Exercise aim — From the entries below, copy every line holding the word "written".

Dataset —
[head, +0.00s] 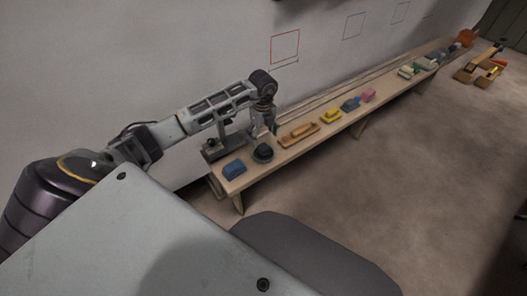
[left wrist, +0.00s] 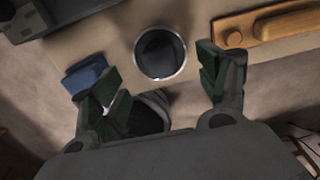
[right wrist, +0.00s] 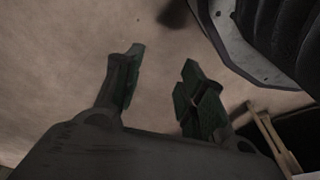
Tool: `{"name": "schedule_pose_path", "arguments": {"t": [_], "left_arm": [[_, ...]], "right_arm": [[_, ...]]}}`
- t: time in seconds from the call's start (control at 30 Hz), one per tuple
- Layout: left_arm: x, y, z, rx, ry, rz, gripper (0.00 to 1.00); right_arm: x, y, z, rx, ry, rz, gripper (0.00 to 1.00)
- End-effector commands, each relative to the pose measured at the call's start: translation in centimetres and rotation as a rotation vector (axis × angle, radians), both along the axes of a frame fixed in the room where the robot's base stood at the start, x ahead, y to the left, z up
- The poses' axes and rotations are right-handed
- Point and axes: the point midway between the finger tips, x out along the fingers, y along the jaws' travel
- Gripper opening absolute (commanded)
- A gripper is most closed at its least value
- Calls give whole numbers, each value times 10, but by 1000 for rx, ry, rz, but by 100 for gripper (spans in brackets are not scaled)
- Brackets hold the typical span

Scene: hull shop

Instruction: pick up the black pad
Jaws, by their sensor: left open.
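The black pad (head: 263,154) is a round dark disc near the close end of a long wooden bench. In the left wrist view the black pad (left wrist: 160,54) shows as a dark circle with a pale, shiny rim. My left gripper (head: 266,132) hangs just above and behind it in the head view. In the left wrist view my left gripper (left wrist: 155,80) is open and empty, with the pad beyond the fingertips, between their lines. My right gripper (right wrist: 161,72) has its fingers apart with nothing between them, over bare floor.
On the bench (head: 240,186), a blue block (head: 234,169) sits left of the pad and a tan wooden sanding block (head: 299,134) sits right. A yellow block (head: 331,116) and several more lie farther along. A grey wall stands behind; the floor (head: 400,190) in front is clear.

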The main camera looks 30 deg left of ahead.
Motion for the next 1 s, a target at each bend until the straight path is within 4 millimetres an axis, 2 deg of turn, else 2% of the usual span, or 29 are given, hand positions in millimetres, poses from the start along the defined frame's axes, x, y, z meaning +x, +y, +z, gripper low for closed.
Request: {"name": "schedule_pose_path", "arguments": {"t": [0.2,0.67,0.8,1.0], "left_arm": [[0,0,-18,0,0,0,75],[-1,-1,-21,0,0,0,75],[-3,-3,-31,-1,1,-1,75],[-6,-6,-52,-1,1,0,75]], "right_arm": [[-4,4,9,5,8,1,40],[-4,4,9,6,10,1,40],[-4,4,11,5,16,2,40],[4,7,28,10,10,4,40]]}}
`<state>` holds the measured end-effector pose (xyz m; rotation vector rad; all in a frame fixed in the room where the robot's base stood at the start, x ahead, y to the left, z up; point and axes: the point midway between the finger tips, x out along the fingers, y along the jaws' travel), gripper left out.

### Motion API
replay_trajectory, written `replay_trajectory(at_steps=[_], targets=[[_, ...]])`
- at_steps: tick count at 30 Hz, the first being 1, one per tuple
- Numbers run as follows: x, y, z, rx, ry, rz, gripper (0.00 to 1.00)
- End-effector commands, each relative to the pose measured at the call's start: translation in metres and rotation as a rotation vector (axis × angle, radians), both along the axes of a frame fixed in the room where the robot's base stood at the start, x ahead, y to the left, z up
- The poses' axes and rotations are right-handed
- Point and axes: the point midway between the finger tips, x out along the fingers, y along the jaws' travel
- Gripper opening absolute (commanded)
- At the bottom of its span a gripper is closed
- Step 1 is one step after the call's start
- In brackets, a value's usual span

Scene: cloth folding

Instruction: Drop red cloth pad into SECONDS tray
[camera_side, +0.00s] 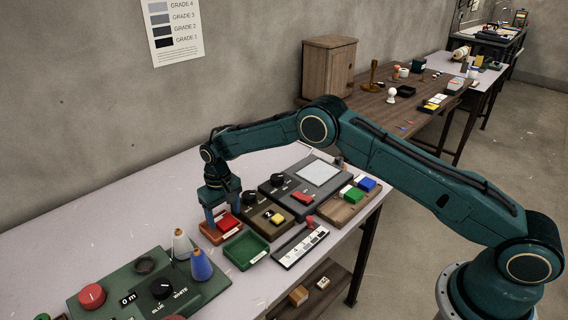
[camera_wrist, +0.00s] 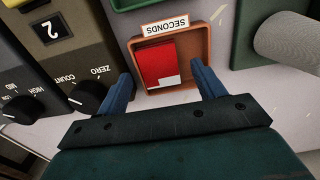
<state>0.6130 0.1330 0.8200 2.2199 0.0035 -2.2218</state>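The red cloth pad (camera_wrist: 158,62) lies inside the orange-brown SECONDS tray (camera_wrist: 202,42), with a pale patch at one corner. The label reads upside down in the wrist view. In the side view the pad (camera_side: 228,223) shows in the same tray (camera_side: 212,238) on the bench. My gripper (camera_wrist: 161,70) is open, its blue fingers well apart, with the pad between and beyond them and not gripped. In the side view my gripper (camera_side: 222,217) is low over the tray. Whether the fingertips touch the tray is unclear.
A green tray (camera_side: 246,250) sits just in front of the SECONDS tray. A dark box with knobs (camera_side: 264,212) stands to the right.

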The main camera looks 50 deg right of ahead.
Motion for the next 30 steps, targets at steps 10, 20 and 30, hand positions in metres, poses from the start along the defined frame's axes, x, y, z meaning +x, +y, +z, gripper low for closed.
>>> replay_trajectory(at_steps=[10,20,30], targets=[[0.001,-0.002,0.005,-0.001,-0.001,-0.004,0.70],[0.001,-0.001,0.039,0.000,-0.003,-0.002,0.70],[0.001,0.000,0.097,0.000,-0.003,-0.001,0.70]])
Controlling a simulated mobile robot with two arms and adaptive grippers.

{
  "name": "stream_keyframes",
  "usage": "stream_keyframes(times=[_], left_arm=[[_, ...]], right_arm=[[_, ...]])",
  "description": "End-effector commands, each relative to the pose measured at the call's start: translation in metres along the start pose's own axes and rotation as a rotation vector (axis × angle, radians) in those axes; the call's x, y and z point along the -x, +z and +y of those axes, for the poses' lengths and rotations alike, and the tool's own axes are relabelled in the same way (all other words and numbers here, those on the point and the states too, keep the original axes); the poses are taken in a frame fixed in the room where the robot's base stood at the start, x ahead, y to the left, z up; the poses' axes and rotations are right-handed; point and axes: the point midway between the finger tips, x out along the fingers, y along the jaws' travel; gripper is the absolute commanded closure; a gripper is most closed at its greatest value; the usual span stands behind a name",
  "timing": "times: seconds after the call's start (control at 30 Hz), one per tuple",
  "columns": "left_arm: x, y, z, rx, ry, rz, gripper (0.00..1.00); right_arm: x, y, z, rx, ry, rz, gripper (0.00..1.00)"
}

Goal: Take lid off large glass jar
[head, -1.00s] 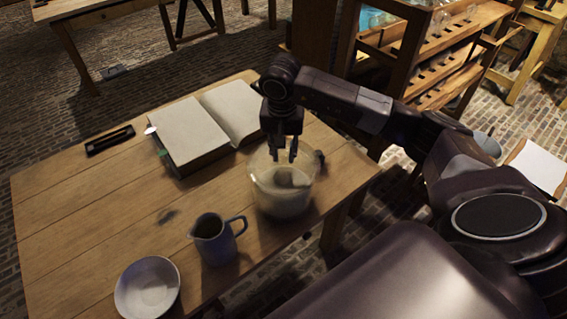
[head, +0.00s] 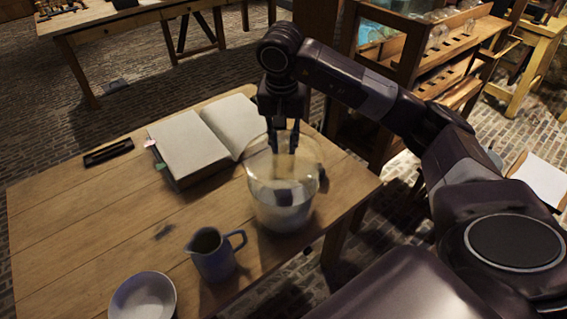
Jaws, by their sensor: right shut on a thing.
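The large glass jar (head: 281,213) stands upright near the right end of the wooden table, with pale contents low inside and a dark patch showing through. A clear round glass lid (head: 308,157) shows at the top of it. My right gripper (head: 284,150) points down from above and is shut on the lid near its middle. The lid appears raised, but the clear glass blurs its edge against the jar's rim, so I cannot tell the gap. My left gripper is not in view.
A blue-grey jug (head: 212,258) and a white bowl (head: 143,298) stand left of the jar on the table (head: 85,225). An open book (head: 190,147) lies behind, with a dark tray (head: 108,152) beside it. The table's left part is clear.

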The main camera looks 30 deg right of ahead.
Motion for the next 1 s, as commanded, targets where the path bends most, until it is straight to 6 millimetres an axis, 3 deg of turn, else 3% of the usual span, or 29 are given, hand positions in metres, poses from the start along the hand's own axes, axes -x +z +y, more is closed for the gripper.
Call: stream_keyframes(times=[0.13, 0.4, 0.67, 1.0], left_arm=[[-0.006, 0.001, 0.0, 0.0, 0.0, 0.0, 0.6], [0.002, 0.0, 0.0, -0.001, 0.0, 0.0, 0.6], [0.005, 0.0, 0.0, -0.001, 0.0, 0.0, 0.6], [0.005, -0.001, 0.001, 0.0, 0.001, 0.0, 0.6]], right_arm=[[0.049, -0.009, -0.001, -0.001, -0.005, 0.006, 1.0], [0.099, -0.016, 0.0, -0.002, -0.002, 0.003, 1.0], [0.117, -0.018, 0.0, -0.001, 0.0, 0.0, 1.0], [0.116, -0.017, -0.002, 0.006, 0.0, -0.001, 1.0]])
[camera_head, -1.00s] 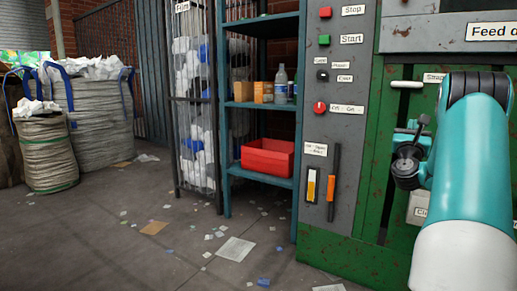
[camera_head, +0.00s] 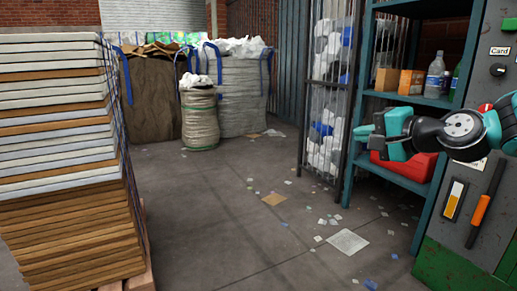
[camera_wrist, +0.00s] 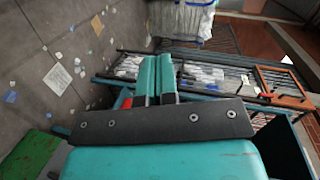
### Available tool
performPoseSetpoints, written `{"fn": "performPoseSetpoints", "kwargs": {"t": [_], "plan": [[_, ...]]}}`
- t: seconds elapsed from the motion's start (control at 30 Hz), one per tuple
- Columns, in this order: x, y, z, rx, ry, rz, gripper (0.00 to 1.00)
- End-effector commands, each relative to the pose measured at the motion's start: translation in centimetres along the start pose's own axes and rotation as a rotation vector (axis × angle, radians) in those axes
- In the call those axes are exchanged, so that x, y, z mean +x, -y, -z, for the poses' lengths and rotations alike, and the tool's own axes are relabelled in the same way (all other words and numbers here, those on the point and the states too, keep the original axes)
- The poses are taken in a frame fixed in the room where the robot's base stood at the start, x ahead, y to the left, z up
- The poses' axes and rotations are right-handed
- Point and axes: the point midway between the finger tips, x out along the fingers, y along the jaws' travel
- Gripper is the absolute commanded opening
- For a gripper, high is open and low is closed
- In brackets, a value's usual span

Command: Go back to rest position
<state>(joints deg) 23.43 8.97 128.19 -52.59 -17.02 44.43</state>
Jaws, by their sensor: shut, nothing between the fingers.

Task output —
replay_trajectory, written `replay_trajectory(at_steps=[_], targets=[[_, ...]])`
performPoseSetpoints, written `{"fn": "performPoseSetpoints", "kwargs": {"t": [_], "plan": [[_, ...]]}}`

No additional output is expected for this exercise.